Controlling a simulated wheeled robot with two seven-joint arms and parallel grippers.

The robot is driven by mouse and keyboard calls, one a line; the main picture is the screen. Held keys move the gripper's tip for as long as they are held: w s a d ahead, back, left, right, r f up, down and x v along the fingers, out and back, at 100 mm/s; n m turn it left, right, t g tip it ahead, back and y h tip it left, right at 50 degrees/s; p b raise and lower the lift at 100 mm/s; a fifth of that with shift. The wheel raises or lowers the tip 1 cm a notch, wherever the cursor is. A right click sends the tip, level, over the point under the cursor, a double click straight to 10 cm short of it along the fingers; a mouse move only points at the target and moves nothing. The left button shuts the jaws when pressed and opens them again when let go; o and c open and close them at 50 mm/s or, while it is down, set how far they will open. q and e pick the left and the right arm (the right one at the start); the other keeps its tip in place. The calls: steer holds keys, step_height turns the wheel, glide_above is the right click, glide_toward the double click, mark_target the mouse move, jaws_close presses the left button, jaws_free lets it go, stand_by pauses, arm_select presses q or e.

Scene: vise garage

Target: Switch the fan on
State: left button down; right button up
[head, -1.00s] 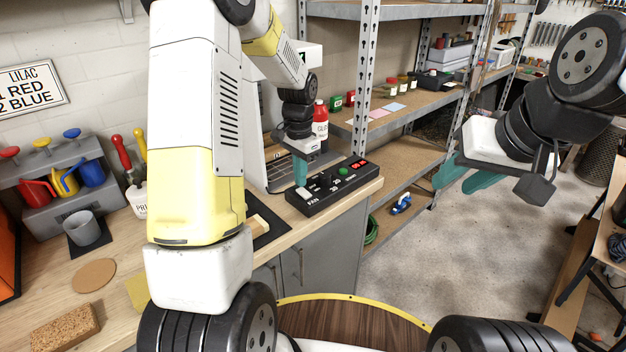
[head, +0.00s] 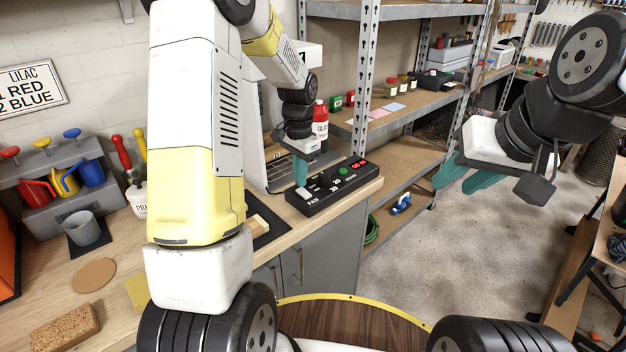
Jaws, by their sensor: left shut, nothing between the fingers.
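The black control box (head: 335,188) sits on the bench near its right end. It has a white switch (head: 304,192) beside the label FAN at its near left end, a green button (head: 343,170) and a red button (head: 358,165). My left gripper (head: 300,184) points down with its teal fingers shut and empty. Its tips are at the FAN switch; whether they touch it, and the switch's exact position, I cannot tell. The fan itself is not identifiable. My right gripper (head: 464,180) hangs open and empty in the air at the right.
A metal shelf post (head: 362,90) rises behind the box. A grey cup (head: 84,228), a cork coaster (head: 94,275) and a cork block (head: 66,332) are on the bench at left.

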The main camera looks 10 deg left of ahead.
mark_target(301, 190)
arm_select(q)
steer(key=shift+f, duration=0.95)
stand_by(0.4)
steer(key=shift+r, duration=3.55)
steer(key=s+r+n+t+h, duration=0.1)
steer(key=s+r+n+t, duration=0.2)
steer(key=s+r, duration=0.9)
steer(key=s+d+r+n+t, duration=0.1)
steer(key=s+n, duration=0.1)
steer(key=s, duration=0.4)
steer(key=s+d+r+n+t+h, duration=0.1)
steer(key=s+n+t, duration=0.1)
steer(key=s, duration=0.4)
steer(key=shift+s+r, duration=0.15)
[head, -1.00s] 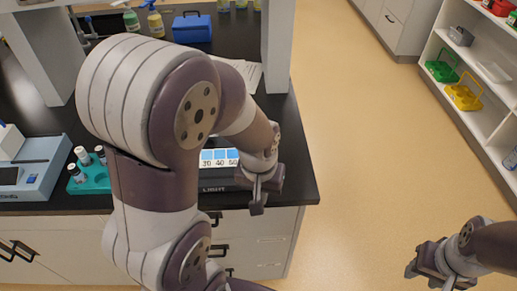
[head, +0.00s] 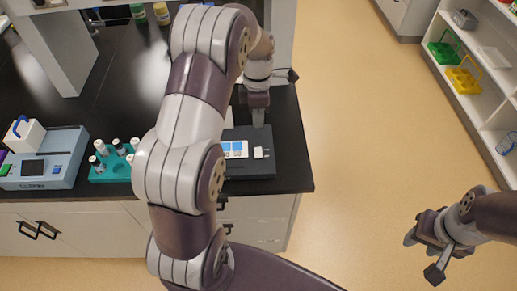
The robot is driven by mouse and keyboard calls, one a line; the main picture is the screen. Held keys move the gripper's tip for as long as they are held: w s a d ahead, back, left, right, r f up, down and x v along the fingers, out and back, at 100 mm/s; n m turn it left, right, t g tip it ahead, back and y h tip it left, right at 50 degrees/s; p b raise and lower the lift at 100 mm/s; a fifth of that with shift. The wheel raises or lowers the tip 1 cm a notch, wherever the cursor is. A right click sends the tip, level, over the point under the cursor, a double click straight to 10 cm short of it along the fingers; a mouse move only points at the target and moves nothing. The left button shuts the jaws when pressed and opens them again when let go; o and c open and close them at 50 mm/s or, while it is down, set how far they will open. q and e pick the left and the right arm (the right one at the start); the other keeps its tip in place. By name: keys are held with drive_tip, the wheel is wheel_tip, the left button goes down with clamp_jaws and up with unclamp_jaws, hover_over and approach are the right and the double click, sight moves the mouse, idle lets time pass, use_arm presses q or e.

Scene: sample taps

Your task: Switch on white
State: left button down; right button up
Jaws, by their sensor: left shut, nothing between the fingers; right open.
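A dark, low box (head: 248,170) sits near the front right corner of the black bench. On its top are a blue and white panel (head: 233,149), partly hidden by my arm, and a small white switch-like part (head: 262,153) to its right. I cannot tell the switch's position. My left gripper (head: 258,122) is shut and empty, pointing down at the box's far edge, beyond the white part; contact cannot be told. My right gripper (head: 422,236) is open and empty over the floor at the lower right.
A teal rack (head: 106,174) with several vials stands left of my arm. A pale blue instrument (head: 52,172) is further left. Bottles (head: 161,13) stand at the back. Shelves (head: 496,91) with green and yellow carriers are at the right. The floor between is clear.

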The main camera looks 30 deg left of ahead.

+---+

Required work: Reproduce each line exactly, please, except for any pictures.

Response to the exercise:
Controlling a simulated wheeled robot with two seven-joint arms and parallel grippers.

The robot is driven by mouse and keyboard calls, one a line; the main picture is the screen. Held keys move the gripper's tip for as long as they are held: w s a d ahead, back, left, right, r f up, down and x v along the fingers, out and back, at 100 mm/s; n m turn it left, right, t g tip it ahead, back and y h tip it left, right at 50 degrees/s; p b raise and lower the lift at 100 mm/s; a fifth of that with shift. The wheel raises or lowers the tip 1 cm a notch, wherever the cursor is. A right click sends the tip, level, over the point under the cursor, a double click straight to 10 cm short of it along the fingers; a mouse move only points at the target and moves nothing. The left button shuts the jaws when pressed and opens them again when let go; o and c open and close them at 50 mm/s or, while it is down, set how far they will open. q and e pick the left and the right arm (the right one at the start); the other keeps its tip in place. The calls: steer holds keys, step_height turns the wheel, glide_above is the right click, glide_toward the double click, mark_target the mouse move, jaws_close presses the left button, jaws_free lets it go, stand_by pauses, arm_select presses q or e.

Scene: vise garage

Target: Switch the fan on
State: left button down; right button up
[head, -1.00s] 
[head, +0.00s] 
Jaws, by their sensor: left shut, nothing between the fingers.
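The black control box (head: 335,188) sits on the bench near its right end. It has a white switch (head: 304,192) beside the label FAN at its near left end, a green button (head: 343,170) and a red button (head: 358,165). My left gripper (head: 300,184) points down with its teal fingers shut and empty. Its tips are at the FAN switch; whether they touch it, and the switch's exact position, I cannot tell. The fan itself is not identifiable. My right gripper (head: 464,180) hangs open and empty in the air at the right.
A metal shelf post (head: 362,90) rises behind the box. A grey cup (head: 84,228), a cork coaster (head: 94,275) and a cork block (head: 66,332) are on the bench at left.

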The main camera looks 10 deg left of ahead.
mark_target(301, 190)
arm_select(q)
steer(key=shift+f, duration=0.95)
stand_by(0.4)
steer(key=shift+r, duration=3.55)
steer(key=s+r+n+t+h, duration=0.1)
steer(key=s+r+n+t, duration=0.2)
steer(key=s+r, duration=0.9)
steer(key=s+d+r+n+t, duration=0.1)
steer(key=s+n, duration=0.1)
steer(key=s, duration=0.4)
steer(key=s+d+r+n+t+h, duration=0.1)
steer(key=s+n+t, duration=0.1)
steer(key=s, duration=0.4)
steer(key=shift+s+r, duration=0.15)
[head, -1.00s] 
[head, +0.00s] 
The robot is driven by mouse and keyboard calls, one a line; the main picture is the screen. Held keys move the gripper's tip for as long as they are held: w s a d ahead, back, left, right, r f up, down and x v along the fingers, out and back, at 100 mm/s; n m turn it left, right, t g tip it ahead, back and y h tip it left, right at 50 degrees/s; p b raise and lower the lift at 100 mm/s; a fifth of that with shift. The wheel raises or lowers the tip 1 cm a notch, wherever the cursor is. A right click sends the tip, level, over the point under the cursor, a double click straight to 10 cm short of it along the fingers; a mouse move only points at the target and moves nothing. The left button shuts the jaws when pressed and opens them again when let go; o and c open and close them at 50 mm/s or, while it is down, set how far they will open. q and e pick the left and the right arm (the right one at the start); the other keeps its tip in place. By name: keys are held with drive_tip, the wheel is wheel_tip, the left button goes down with clamp_jaws and up with unclamp_jaws, hover_over and approach are the right and the double click, sight moves the mouse, idle lets time pass, use_arm presses q or e.

Scene: sample taps

Your task: Switch on white
State: left button down; right button up
Jaws, by their sensor: left shut, nothing between the fingers; right open.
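A dark, low box (head: 248,170) sits near the front right corner of the black bench. On its top are a blue and white panel (head: 233,149), partly hidden by my arm, and a small white switch-like part (head: 262,153) to its right. I cannot tell the switch's position. My left gripper (head: 258,122) is shut and empty, pointing down at the box's far edge, beyond the white part; contact cannot be told. My right gripper (head: 422,236) is open and empty over the floor at the lower right.
A teal rack (head: 106,174) with several vials stands left of my arm. A pale blue instrument (head: 52,172) is further left. Bottles (head: 161,13) stand at the back. Shelves (head: 496,91) with green and yellow carriers are at the right. The floor between is clear.

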The main camera looks 30 deg left of ahead.

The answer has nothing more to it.